Short answer, yes you need to go out more decimal places. go to 5 or 6 if need to show the actual variation

[EMGee]

Hi Ralph.

Is the reason for that sort of what I had mentioned - the values we are getting are not really valid b/c of the decimal places?

[Jim Wynne]

Forget about capability for a minute. Before you can calculate a reliable Cpk number you have to assure that the process is in control. That is to say, that it's subject to only random variation. In order to determine whether or not the process is in control, you need to be able to identify variation to the extent necessary to see what it is you need to see. Changing the specification will not alter the fact that special-cause variation is present, if indeed it is present. If you construct a chart using 2-decimal-place numbers and everything piles up around the mean to the extent that you can't differentiate between individual points and their proximity to control limits, it's the same as putting on a blindfold before looking at the chart. Remember also that points beyond the +/- 3 sigma limits is just one test for normality; you also need to be able to detect runs, trends and other signs of instability, which might not be possible if everything is aggregated around the center ine.

[qualitygoddess]

Stick to your guns, as you are on the right track, and those who want to change the spec to make the cap index improve are not on the right track!
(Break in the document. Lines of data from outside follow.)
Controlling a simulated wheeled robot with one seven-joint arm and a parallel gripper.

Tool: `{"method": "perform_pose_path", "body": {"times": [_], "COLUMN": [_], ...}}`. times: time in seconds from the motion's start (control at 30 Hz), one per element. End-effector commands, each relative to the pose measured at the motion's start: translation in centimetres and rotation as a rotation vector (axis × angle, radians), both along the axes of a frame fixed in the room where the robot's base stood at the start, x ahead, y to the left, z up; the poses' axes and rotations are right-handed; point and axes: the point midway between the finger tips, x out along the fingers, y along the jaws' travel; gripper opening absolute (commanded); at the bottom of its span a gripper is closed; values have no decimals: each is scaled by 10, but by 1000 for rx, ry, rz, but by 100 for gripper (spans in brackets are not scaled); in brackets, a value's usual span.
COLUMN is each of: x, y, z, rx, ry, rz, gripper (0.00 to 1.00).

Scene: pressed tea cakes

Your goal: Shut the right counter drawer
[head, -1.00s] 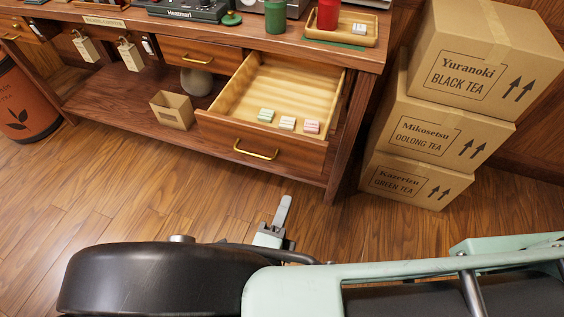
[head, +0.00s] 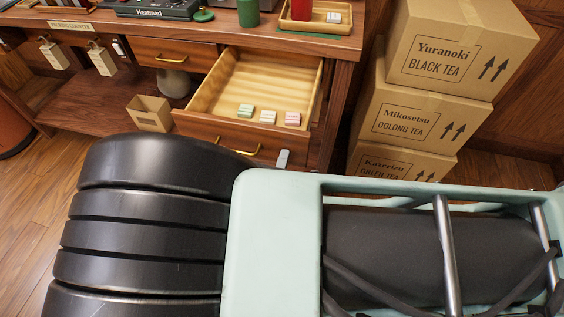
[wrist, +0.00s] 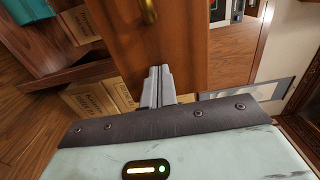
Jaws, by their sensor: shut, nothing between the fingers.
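The right counter drawer (head: 195,127) stands pulled out, with a brass handle (head: 224,146) on its front, partly hidden by my arm. Green, white and pink wrapped pieces (head: 268,116) lie inside it. My gripper (head: 283,158) is shut and empty, its tip just showing over the right end of the drawer front. In the wrist view the shut fingers (wrist: 157,82) point at the wooden drawer front (wrist: 180,45), with the handle (wrist: 148,11) beyond them. I cannot tell whether the tips touch the wood.
Stacked tea cartons (head: 420,115) stand right of the counter. A small open box (head: 151,113) sits on the lower shelf left of the drawer. A tray (head: 300,24) with a red canister is on the countertop. My arm hides much of the floor.

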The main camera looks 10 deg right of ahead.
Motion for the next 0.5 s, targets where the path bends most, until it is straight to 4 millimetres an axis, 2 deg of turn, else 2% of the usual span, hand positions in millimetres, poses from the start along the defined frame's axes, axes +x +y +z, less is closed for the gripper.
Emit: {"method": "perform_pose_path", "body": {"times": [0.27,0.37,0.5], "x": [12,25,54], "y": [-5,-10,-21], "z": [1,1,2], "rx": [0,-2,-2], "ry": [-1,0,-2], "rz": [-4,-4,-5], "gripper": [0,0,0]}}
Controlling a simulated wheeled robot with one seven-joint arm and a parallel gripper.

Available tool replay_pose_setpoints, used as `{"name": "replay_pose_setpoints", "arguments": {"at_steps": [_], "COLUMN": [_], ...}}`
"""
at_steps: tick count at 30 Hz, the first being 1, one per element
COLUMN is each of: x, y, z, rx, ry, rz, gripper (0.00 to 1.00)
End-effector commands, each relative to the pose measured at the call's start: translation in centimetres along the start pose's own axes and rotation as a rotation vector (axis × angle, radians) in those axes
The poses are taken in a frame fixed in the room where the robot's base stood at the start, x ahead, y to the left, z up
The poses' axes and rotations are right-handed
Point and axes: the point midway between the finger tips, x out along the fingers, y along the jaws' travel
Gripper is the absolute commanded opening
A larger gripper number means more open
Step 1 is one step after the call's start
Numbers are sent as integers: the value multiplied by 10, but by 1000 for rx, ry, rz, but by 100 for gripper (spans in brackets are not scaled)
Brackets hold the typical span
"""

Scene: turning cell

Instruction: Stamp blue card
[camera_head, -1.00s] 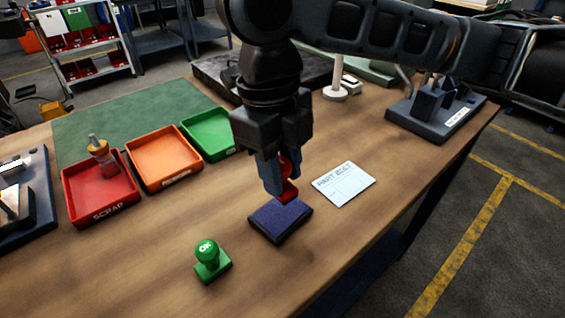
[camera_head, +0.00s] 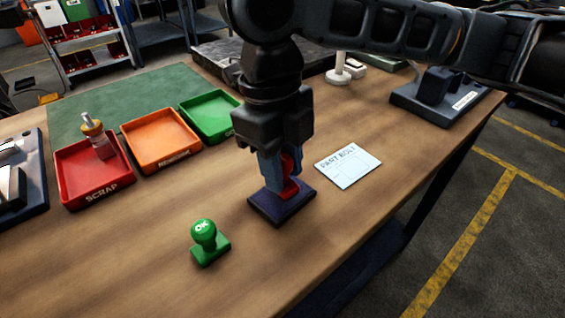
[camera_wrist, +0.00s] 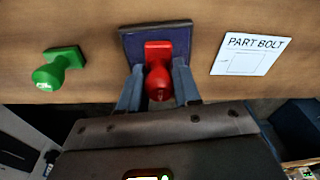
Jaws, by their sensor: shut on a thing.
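My gripper (camera_head: 280,175) is shut on a red stamp (camera_head: 290,187) and holds it upright over the dark blue ink pad (camera_head: 266,210). The stamp's base appears to rest on the pad. In the wrist view the red stamp (camera_wrist: 158,68) sits between my two fingers, with the pad (camera_wrist: 132,42) behind it. A pale blue card (camera_head: 348,166) printed "PART BOLT" lies flat on the bench, right of the pad. It also shows in the wrist view (camera_wrist: 249,54). A green "OK" stamp (camera_head: 207,243) stands left of the pad.
A red scrap tray (camera_head: 92,171) holding a part, an orange tray (camera_head: 160,140) and a green tray (camera_head: 209,117) stand at the left back. A dark fixture (camera_head: 440,98) stands at the right back. The wooden bench is clear around the card.

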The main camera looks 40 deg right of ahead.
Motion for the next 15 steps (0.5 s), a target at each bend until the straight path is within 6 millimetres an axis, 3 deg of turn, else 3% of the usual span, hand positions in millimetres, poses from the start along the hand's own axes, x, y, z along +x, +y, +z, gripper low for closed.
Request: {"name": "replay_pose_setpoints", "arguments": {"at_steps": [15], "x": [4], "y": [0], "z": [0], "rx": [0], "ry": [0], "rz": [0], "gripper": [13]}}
Like other posters, IMHO, I suggest you first improve the gauge out to 5 decimal places. Run gauge R&R for the tool. Then plot your data in a histogram to check for normality. Plot the points on a control chart (20 or more points over a significant amount of time), either using X bar or individuals charts. Since you have JMP, you can do an s chart for the process variation. Once you know the process is in control and data is normally distributed, then you can determine Cpk. Since you have a target, you could do Cpmk.



--QG

[Jim Wynne]

Quote:

Originally Posted by qualitygoddess

Like other posters, IMHO, I suggest you first improve the gauge out to 5 decimal places.

There probably isn't a need to use a more sensitive gauge; the question had to to with the scale of the chart, and the number of decimal places displayed.

Quote:

Originally Posted by quality goddess

Then plot your data in a histogram to check for normality. Plot the points on a control chart (20 or more points over a significant amount of time), either using X bar or individuals charts.

Sorry, QG, but this is a little confused. What's the purpose of the histogram? How can it be used to "check for normality"? Isn't that what the control chart is for? Are you saying that twenty points is sufficient for either an X-bar or an individuals chart?

[Bev D]

YES you need more resolution in your gage. your spec limits go to .0X and your measurement equipment goes to .0X then you don't have enough resolution. You need at least .00X capability. The rule of thumb is 1:10 - your measurement device should have 1/10 the resolution of the spread of your data... You and the JMP chart have hit the nail on the head - you have what is known as chunky data. It will behave essentially like ordinal data. All discussions about normality, control and capability are only theoretical until you can improve the resolution of the gage.

[Jim Wynne]

Quote:

Originally Posted by Bev D

YES you need more resolution in your gage. your spec limits go to .0X and your measurement equipment goes to .0X then you don't have enough resolution. You need at least .00X capability. The rule of thumb is 1:10 - your measurement device should have 1/10 the resolution of the spread of your data... You and the JMP chart have hit the nail on the head - you have what is known as chunky data. It will behave essentially like ordinal data. All discussions about normality, control and capability are only theoretical until you can improve the resolution of the gage.

The "spec limit" is not ".0X." The specification width is .02, and you have no way of knowing whether .01 is "enough resolution." The 1:10 thing is a rule of thumb that's subject to the application of common sense. You may well be right, but it doesn't seem to me that accuracy is at issue here. The OP said,

Quote:

if the equipment used to measure these samples only reads to the hundredth place - I should only use that many places for any calculated values. In most cases this means my sd would be zero.

This is where the problem lies--he should be using as many decimal places as it takes to see the spread of the data--if the SD calculates out to 5 decimal places, it shouldn't be truncated or rounded down to 2, and the y-axis scale should allow for the spread (and any signs of instability) to be seen.
Note that I agree that there should be GR&R (or some form of MSA) so that the contribution of gauge error can be ascertained.